Rows about robot tasks

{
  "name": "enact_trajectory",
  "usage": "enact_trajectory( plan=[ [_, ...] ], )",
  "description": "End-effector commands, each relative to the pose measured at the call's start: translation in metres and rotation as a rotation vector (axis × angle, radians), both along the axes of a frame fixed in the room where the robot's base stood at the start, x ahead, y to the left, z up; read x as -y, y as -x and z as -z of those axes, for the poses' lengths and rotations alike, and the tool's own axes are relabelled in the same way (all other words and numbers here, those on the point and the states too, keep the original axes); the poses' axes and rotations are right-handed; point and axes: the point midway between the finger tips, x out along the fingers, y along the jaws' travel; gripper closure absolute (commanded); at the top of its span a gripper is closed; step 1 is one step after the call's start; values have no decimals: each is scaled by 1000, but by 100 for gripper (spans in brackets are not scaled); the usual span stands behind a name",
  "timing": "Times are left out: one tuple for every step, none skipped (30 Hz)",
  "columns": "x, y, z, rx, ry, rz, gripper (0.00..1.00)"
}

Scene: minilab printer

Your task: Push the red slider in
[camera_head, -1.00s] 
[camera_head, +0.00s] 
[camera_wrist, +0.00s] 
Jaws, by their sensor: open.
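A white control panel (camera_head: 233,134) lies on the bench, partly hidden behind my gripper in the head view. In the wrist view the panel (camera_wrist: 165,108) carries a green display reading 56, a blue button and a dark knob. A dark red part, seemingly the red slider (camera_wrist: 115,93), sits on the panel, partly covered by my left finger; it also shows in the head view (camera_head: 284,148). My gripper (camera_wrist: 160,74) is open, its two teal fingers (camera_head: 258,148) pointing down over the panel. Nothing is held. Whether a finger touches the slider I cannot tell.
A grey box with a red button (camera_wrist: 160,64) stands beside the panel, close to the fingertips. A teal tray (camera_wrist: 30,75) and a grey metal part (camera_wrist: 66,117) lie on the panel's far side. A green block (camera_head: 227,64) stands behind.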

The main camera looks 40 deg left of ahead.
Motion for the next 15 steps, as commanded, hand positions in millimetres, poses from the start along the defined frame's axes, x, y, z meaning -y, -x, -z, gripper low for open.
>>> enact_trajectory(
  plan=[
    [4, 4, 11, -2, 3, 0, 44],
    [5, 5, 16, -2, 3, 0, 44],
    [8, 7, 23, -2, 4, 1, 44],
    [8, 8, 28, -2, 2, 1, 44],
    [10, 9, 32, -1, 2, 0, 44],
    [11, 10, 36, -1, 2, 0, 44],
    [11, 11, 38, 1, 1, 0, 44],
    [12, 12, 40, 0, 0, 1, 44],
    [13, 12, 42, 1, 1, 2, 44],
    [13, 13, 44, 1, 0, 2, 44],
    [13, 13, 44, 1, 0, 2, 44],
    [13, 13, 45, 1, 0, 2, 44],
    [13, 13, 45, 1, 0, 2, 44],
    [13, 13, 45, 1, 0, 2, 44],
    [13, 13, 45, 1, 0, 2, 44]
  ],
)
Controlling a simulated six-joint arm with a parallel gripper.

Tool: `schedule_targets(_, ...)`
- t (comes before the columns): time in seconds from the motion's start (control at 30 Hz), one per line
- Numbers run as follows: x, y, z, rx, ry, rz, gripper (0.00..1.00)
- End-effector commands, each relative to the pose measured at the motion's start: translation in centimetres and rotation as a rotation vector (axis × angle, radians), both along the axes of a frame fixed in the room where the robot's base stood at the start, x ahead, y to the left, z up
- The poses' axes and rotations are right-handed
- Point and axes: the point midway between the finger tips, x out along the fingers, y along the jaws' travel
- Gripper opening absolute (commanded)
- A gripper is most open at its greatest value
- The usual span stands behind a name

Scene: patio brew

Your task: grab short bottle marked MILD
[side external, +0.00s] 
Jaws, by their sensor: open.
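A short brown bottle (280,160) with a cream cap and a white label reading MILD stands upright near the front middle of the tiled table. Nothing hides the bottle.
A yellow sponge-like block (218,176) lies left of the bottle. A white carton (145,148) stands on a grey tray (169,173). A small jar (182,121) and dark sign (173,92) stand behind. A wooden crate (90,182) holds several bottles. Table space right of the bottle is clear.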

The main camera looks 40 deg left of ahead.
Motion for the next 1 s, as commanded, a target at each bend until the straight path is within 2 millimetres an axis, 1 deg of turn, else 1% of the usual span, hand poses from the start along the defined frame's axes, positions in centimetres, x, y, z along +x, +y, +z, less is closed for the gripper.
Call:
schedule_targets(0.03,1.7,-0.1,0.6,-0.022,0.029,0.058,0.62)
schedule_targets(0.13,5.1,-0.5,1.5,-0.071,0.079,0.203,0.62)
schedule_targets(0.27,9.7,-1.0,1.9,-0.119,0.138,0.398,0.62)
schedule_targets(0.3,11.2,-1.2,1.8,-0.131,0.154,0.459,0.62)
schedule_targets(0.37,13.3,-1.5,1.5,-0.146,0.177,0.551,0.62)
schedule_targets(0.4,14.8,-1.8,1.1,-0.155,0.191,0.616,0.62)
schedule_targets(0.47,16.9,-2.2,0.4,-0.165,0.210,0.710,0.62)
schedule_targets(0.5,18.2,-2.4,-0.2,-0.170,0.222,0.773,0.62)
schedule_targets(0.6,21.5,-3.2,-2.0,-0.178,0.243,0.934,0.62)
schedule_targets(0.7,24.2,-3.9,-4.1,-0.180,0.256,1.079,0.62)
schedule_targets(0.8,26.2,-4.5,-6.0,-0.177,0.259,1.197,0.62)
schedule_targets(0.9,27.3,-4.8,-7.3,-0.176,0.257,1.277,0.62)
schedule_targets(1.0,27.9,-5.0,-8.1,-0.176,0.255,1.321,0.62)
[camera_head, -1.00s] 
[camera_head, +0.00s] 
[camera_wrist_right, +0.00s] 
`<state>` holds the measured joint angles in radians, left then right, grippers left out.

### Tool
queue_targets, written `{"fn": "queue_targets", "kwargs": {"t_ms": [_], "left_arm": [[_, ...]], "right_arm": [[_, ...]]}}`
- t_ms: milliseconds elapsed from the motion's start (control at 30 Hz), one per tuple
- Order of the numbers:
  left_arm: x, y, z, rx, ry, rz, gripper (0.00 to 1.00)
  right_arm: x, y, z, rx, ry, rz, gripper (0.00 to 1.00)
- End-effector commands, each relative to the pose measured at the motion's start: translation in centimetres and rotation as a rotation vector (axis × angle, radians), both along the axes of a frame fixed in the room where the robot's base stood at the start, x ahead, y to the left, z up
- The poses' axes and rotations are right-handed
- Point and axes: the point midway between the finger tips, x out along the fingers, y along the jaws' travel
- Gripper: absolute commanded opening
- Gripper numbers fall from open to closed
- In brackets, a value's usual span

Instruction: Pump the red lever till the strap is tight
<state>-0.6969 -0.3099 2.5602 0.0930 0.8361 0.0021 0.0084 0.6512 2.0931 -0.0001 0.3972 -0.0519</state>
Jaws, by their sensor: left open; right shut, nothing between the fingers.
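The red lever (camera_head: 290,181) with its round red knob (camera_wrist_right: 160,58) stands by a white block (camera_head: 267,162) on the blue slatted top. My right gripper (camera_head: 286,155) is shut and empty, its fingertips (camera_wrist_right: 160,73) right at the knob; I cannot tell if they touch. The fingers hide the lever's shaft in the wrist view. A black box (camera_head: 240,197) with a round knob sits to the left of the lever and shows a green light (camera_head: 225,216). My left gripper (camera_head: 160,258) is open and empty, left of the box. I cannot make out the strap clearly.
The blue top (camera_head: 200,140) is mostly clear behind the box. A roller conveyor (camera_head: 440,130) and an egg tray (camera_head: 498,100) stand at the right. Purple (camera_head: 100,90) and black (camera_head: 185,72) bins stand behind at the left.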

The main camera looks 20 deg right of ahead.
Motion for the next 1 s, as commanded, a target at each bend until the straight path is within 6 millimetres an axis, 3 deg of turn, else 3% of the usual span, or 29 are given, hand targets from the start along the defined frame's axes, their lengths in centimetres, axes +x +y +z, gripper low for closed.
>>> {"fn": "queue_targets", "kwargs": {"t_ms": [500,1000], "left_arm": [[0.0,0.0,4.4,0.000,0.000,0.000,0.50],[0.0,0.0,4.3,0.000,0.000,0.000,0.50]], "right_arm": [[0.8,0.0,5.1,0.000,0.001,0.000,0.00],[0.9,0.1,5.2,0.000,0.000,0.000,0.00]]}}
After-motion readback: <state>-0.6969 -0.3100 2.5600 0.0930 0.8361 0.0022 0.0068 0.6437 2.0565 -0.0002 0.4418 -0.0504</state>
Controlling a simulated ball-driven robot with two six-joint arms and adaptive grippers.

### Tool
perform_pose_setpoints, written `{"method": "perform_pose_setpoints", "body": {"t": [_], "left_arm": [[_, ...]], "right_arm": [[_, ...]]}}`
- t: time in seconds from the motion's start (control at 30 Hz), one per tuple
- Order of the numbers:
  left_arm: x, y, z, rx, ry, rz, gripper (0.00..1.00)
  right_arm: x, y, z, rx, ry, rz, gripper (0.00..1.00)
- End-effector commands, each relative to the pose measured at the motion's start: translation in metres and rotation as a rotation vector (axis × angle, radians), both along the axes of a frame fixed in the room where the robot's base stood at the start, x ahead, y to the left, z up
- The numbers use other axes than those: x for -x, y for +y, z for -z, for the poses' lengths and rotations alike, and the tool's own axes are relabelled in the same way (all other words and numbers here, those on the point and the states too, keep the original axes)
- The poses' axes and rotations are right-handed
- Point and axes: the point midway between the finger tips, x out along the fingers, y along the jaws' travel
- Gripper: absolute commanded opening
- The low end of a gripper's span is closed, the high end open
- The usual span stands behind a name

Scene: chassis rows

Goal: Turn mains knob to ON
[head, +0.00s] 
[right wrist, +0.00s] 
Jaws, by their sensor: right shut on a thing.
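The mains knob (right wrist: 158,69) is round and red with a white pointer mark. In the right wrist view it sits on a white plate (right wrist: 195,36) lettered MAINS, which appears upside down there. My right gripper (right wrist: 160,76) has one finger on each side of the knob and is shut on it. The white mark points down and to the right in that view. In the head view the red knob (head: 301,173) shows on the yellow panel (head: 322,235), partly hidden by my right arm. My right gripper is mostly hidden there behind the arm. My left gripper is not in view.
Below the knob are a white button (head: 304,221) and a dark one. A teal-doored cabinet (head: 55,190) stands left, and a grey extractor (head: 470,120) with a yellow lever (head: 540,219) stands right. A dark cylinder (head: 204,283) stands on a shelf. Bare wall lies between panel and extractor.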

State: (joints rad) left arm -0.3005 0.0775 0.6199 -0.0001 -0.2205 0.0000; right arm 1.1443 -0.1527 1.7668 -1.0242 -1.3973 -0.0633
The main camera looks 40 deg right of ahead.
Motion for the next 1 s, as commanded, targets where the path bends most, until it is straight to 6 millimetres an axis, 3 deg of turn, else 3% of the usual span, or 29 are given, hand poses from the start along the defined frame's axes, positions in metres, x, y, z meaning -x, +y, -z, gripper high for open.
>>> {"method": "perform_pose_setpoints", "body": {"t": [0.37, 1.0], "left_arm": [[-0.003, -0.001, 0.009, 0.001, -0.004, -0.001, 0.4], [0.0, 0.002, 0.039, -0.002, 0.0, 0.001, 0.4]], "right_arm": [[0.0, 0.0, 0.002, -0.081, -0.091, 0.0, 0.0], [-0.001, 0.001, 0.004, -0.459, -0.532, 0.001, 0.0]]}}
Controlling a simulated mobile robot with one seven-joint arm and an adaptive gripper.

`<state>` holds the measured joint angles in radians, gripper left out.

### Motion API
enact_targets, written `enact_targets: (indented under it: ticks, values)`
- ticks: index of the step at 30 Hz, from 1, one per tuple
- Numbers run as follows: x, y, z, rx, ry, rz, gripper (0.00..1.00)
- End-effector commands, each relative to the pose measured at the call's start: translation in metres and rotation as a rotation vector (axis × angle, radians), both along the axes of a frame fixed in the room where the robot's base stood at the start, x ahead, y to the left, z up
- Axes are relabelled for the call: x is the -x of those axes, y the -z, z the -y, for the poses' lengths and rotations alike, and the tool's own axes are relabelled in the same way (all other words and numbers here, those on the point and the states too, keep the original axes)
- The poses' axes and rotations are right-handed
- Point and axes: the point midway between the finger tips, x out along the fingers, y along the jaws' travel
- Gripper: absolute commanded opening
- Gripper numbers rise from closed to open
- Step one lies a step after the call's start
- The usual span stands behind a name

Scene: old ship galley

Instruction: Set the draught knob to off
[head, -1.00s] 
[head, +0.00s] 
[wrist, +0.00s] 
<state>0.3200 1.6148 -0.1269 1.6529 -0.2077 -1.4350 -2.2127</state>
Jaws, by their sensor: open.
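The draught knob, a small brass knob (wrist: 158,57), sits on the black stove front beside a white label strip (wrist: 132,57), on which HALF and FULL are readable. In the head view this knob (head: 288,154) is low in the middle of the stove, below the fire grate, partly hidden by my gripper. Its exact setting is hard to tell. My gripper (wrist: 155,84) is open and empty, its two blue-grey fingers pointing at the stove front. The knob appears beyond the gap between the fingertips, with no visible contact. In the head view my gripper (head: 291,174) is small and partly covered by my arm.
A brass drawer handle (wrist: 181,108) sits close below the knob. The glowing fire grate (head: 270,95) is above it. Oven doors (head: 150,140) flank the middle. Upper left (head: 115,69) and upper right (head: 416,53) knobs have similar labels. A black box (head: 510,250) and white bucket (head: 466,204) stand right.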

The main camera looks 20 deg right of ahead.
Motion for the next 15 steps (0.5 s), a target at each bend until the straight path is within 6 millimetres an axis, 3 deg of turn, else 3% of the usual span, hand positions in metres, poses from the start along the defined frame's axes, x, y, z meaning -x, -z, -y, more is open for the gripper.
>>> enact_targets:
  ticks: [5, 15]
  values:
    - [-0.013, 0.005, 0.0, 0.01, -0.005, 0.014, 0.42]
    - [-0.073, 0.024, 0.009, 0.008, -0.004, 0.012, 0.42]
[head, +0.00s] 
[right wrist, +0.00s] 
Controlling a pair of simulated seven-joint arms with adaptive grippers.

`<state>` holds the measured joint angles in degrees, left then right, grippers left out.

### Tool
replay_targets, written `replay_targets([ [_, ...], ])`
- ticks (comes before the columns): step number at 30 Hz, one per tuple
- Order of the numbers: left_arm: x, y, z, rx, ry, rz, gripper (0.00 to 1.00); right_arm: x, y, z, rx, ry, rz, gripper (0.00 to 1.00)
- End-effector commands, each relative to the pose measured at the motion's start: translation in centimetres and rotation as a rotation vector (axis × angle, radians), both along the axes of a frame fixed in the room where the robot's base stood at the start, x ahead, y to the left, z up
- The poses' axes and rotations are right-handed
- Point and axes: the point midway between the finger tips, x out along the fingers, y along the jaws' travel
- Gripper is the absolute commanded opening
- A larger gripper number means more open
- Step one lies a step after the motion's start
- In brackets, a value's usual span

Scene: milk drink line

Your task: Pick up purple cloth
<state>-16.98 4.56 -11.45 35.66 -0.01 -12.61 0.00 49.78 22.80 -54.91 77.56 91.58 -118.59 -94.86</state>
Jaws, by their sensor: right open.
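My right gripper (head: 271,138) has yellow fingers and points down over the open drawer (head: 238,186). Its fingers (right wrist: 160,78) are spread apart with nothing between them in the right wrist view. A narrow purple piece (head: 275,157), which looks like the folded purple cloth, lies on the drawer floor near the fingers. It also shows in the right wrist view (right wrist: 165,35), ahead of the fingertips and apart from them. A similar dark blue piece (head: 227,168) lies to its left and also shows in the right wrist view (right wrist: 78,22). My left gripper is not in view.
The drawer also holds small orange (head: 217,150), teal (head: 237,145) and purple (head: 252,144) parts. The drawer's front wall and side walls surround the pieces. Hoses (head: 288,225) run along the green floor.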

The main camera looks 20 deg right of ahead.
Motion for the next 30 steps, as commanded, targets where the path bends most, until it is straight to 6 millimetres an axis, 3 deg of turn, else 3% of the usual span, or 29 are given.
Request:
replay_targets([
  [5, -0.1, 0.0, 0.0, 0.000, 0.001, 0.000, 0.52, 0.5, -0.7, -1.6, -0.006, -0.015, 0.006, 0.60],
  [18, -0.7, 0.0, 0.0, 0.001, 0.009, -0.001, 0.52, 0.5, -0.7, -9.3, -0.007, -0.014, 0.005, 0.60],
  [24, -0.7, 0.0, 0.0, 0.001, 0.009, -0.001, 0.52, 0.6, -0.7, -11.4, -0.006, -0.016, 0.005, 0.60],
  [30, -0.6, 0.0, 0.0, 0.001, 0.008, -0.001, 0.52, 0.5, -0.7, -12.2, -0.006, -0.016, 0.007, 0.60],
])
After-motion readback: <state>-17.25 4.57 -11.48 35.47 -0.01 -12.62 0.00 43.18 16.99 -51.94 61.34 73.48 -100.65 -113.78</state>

- **What is needed**
The lines to quote run from the one containing "State: (joints rad)" to the one containing "Motion for the next 1 s, as commanded, targets". Quote them exactly, with both of those lines, and nothing else.

- **Task output**
State: (joints rad) left arm -0.3005 0.0775 0.6199 -0.0001 -0.2205 0.0000; right arm 1.1443 -0.1527 1.7668 -1.0242 -1.3973 -0.0633
The main camera looks 40 deg right of ahead.
Motion for the next 1 s, as commanded, targets where the path bends most, until it is straight to 6 millimetres an axis, 3 deg of turn, else 3% of the usual span, or 29 are given, hand poses from the start along the defined frame's axes, positions in metres, x, y, z meaning -x, +y, -z, gripper high for open.

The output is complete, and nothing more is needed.